## WORK INSTRUCTIONS:
Retype, exactly as written, every line from the one containing "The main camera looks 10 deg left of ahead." down to the one containing "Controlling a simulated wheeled", including both, and nothing else.
-=-=-
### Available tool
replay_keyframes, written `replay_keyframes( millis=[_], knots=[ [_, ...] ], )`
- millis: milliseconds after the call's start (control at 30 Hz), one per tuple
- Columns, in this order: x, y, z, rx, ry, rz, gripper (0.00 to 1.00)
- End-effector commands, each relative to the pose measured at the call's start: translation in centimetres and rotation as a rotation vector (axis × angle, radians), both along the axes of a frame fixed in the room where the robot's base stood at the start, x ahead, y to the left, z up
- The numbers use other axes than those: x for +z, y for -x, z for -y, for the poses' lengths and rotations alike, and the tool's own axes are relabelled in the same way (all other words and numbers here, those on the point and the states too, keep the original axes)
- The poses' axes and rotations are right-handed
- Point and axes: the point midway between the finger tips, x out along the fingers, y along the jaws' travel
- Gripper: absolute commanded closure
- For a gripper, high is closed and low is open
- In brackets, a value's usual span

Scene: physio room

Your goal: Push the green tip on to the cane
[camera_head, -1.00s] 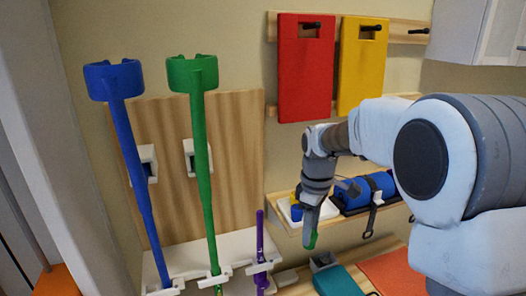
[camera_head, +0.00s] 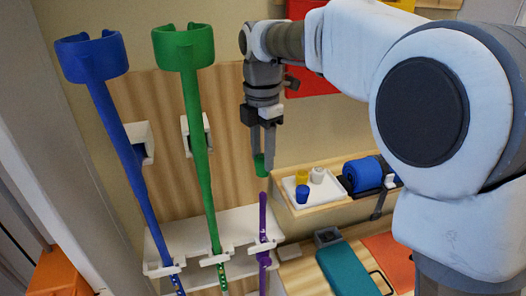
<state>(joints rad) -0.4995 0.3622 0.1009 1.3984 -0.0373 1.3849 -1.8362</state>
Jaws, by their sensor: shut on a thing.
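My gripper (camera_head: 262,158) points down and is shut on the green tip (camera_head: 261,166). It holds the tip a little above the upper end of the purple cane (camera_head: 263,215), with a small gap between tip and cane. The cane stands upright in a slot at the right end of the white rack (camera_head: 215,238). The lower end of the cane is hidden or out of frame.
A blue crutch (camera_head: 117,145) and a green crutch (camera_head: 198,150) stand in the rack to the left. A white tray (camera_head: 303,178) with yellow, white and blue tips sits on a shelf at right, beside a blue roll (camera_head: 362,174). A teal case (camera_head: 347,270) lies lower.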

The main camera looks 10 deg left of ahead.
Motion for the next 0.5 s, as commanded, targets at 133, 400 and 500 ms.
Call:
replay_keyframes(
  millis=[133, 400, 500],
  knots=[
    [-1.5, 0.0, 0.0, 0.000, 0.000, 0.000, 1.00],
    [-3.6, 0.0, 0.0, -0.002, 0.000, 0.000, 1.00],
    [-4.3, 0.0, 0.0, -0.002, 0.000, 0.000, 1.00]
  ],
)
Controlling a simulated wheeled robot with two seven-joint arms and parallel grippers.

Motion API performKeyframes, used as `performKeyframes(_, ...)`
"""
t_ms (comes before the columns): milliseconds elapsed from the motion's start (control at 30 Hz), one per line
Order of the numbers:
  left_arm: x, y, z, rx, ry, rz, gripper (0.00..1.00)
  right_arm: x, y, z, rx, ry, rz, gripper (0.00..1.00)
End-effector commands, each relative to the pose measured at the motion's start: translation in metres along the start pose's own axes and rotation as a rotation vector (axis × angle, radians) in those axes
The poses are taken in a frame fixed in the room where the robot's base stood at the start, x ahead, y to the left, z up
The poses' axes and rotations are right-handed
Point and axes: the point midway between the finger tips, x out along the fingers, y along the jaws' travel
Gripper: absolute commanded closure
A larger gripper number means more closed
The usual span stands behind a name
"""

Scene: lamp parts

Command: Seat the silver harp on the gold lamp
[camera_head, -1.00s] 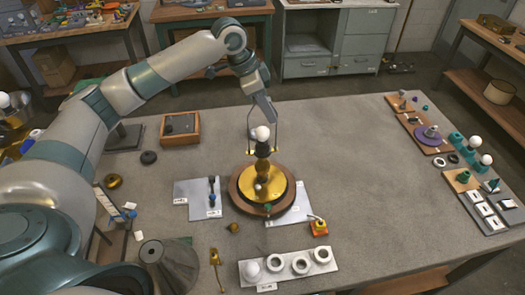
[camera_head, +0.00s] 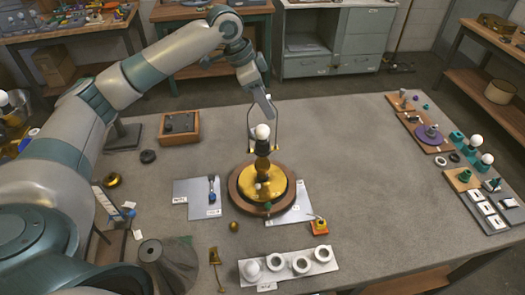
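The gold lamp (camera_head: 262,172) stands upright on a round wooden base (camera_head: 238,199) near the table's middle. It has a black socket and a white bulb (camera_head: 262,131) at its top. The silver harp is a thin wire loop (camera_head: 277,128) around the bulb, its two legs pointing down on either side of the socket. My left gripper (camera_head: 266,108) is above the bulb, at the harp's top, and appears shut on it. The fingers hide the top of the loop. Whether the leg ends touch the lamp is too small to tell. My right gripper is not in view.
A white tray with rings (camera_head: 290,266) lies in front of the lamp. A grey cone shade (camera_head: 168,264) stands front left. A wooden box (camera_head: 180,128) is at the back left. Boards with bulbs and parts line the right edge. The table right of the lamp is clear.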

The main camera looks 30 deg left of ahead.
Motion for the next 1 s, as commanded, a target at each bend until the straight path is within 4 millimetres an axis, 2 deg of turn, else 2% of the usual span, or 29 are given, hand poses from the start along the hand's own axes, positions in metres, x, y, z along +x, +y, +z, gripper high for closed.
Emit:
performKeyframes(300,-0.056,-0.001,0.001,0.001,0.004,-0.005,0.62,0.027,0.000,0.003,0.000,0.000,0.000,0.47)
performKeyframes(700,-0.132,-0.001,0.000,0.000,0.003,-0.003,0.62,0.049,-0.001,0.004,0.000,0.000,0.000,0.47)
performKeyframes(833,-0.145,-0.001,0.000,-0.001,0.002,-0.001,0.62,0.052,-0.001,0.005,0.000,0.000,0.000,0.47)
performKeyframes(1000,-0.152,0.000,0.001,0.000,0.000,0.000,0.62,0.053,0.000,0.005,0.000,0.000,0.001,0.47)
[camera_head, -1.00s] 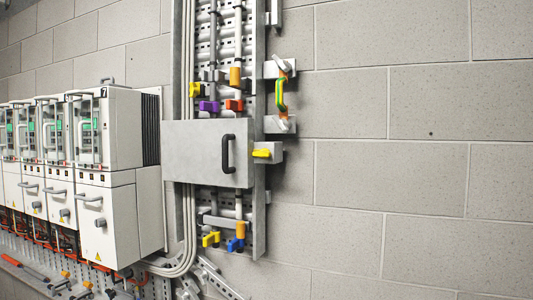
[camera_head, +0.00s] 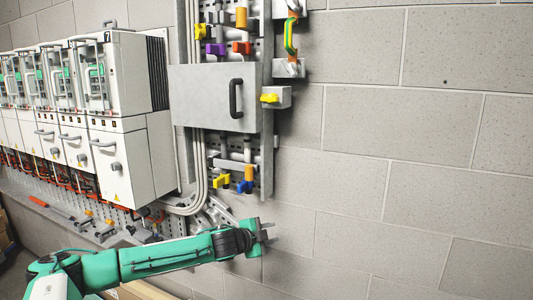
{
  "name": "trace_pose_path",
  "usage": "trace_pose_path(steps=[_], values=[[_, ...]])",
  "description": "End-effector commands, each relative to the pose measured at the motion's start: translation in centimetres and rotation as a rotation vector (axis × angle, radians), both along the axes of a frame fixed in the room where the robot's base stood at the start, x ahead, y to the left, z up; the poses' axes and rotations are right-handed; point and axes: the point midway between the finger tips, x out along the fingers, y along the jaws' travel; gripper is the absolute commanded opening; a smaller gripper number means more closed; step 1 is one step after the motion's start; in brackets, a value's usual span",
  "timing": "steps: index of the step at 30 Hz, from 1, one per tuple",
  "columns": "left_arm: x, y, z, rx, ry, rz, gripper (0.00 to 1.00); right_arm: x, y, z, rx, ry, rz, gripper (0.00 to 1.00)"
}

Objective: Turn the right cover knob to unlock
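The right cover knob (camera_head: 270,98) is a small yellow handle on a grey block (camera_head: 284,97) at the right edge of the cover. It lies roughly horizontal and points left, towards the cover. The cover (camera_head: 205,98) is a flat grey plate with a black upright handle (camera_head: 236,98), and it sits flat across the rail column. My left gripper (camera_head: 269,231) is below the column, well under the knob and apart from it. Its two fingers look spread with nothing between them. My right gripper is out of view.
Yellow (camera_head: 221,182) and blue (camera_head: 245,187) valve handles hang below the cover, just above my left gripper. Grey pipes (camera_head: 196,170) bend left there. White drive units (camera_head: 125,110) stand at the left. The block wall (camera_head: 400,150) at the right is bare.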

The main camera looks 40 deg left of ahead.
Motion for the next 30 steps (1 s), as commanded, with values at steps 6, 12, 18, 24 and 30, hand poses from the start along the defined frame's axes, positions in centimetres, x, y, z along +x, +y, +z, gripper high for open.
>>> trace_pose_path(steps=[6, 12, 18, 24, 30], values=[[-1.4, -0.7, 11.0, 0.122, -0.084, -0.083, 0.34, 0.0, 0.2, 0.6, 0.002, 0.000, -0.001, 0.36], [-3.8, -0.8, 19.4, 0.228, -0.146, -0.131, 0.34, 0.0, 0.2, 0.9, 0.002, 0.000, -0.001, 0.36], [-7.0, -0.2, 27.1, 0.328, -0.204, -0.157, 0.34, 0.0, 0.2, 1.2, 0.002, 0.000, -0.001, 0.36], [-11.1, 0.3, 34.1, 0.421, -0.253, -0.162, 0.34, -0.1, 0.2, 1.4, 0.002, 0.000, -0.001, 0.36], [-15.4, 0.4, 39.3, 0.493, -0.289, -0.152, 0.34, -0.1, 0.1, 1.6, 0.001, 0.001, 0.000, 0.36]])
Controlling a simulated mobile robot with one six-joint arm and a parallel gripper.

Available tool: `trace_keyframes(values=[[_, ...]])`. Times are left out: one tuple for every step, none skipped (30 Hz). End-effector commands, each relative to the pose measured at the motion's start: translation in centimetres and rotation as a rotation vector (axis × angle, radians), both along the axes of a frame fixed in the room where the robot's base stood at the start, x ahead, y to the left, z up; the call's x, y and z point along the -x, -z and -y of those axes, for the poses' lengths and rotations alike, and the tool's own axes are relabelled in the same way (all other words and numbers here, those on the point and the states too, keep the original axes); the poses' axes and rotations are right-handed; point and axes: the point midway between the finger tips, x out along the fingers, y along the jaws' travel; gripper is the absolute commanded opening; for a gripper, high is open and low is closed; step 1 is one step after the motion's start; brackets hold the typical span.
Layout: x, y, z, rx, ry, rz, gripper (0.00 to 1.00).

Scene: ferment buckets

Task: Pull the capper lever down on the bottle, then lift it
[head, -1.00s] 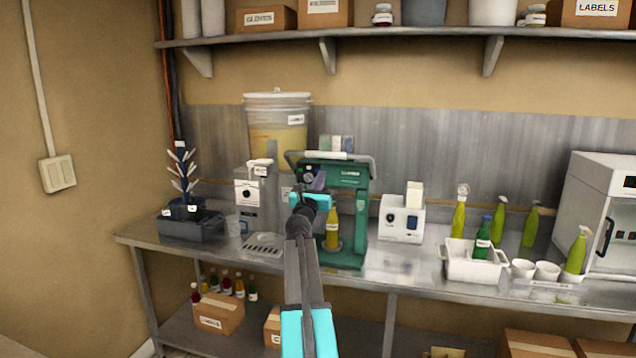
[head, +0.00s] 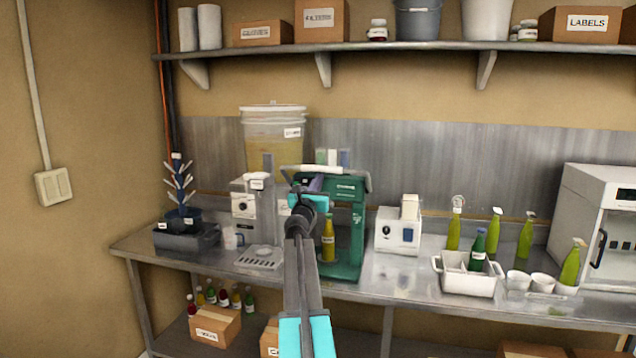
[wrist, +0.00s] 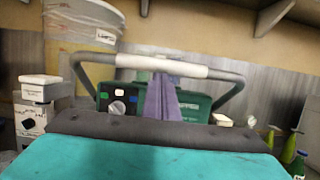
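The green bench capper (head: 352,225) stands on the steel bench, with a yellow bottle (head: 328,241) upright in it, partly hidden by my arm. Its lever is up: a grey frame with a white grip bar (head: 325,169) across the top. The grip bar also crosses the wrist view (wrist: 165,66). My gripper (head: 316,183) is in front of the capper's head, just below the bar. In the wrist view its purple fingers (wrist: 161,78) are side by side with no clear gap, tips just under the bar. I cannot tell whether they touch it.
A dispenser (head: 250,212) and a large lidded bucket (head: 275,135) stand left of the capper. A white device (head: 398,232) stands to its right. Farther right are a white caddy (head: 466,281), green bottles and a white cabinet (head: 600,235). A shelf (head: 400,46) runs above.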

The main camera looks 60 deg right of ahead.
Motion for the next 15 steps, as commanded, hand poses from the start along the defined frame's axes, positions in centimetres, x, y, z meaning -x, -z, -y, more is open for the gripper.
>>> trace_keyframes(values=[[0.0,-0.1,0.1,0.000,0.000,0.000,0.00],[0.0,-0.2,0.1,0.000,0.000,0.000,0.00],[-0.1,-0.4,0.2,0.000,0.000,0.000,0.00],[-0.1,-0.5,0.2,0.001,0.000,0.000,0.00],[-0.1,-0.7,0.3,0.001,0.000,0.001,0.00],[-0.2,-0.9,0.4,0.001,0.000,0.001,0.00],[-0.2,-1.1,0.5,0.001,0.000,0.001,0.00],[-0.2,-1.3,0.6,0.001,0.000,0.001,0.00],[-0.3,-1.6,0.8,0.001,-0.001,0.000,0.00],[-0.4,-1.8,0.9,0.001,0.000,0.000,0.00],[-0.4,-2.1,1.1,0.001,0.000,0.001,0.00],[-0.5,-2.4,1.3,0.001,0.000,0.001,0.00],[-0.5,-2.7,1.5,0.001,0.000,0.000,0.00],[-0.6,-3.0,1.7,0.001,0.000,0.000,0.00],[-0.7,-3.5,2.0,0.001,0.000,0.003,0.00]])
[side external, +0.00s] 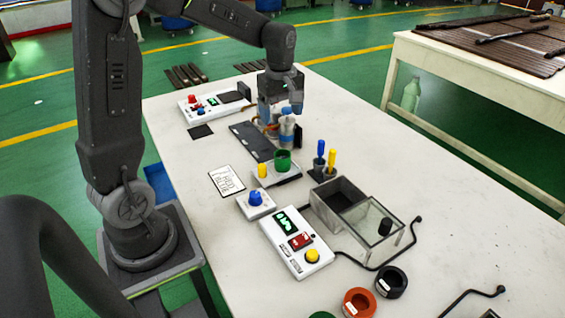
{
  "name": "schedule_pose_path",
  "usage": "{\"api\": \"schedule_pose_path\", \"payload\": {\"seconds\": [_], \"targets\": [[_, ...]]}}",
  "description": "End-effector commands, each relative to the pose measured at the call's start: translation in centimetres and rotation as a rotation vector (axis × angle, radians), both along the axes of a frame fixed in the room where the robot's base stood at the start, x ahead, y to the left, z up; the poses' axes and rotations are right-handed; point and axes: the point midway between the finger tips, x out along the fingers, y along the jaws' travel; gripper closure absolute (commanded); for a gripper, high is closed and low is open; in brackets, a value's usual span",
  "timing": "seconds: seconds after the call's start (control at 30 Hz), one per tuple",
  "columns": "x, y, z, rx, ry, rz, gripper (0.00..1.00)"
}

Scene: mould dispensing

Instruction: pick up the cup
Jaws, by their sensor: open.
-=-=-
## ANSWER IN FULL:
The main camera looks 10 deg left of ahead.
Motion for the next 0.5 s, as commanded, targets at 133, 400 and 500 ms.
Call:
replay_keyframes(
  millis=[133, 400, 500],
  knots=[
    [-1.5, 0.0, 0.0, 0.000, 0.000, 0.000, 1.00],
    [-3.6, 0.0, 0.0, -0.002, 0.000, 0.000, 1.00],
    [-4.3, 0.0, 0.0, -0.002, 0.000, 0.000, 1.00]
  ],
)
Controlling a simulated wheeled robot with two seven-joint arms and parallel grippers.

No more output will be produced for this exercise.